Jednak nie tylko ślub był wyjątkowy, jego esencją, a zarazem dopełnieniem tego niezwykłego wydarzenia, było klimatyczne wesele w kieleckim Hotelu ,,Binkowski”. Ciekawy wystrój wnętrz i roztaczająca się w koło miłosna aura nowożeńców, zapierały dech w piersiach, aż chciało się żyć, tańczyć i radować z możliwości doświadczenia tak wyjątkowych momentów.
Jeszcze wtedy nie przypuszczaliśmy, że prawdziwą wisienką na ślubnym torcie okaże się sesja ślubna, która odbyła się w Schloss Johannisberg w Geisenheim w Niemczech.
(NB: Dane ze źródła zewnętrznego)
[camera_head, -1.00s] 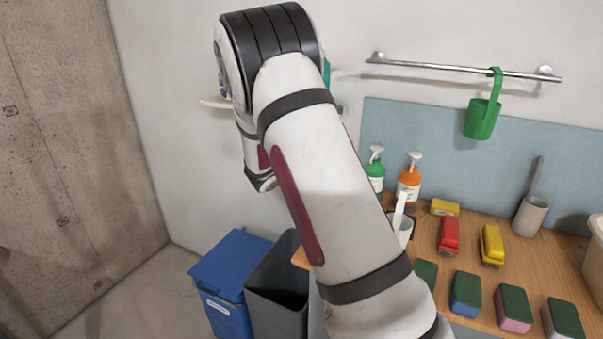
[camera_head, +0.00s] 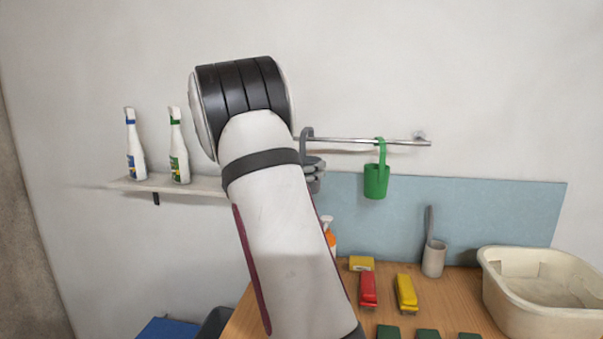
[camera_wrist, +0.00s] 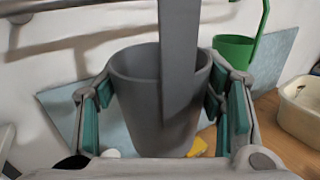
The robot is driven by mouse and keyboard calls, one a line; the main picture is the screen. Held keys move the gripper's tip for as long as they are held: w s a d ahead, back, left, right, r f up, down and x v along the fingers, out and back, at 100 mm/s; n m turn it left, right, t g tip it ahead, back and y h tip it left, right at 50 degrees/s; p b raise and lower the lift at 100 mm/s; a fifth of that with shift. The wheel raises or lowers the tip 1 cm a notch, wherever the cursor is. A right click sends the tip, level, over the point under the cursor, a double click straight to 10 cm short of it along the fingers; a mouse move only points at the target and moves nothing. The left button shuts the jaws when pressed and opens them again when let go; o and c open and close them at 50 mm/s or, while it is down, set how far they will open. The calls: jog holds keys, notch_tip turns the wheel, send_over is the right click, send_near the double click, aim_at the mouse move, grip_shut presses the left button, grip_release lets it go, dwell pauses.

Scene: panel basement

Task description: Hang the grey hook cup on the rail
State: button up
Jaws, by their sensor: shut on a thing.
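The grey hook cup (camera_wrist: 140,85) fills the middle of the wrist view, upright, with its flat grey strap rising out of the top of the picture. My gripper (camera_wrist: 160,92) is shut on the cup, with teal-padded fingers on both sides. In the head view the grey hook (camera_head: 307,132) shows at the left visible part of the metal rail (camera_head: 350,140), its top slightly above the rail line. I cannot tell whether it rests on the rail. My arm hides much of the cup and gripper there. The rail also shows at upper left in the wrist view (camera_wrist: 85,10).
A green hook cup (camera_head: 376,181) hangs on the rail to the right. Bottles (camera_head: 134,150) stand on a wall shelf (camera_head: 205,187) at left.

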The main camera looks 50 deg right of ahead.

To, co ujrzeliśmy, było prawdziwą kwintesencją piękna przyrody. Jesienna aura uwydatniła jeszcze bardziej cuda natury i niesamowite dzieła ludzkich rąk. Zabytkowy zamek na wzgórzu, roztaczał widok na magiczne, przepełnione tajemniczością ogrody i winnice. Rozpościerający się pejzaż na całe miasto i płynącą rzekę Ren pozwolił Nam na chwilę zadumy i nostalgii, która wprawiła wszystkich w majestatyczny nastrój. Karol i Olha swoim spokojem sprawiali wrażenie, jakby byli częścią tej cudownej przyrody. Zauroczyło Nas dobro i ciepło widoczne w oczach Olhy, takich ludzi się nie zapomina, a obok tak głębokiego uczucia nie sposób przejść obojętnie.
Podobno prawdziwe piękno tworzą miejsca i ludzie, którzy dają upust swojej szczerej miłości. Teraz wiemy, że to prawda. Oni w Naszych oczach są miłością idealną.
Kochani, niech to będzie początek Waszego bajkowego życia.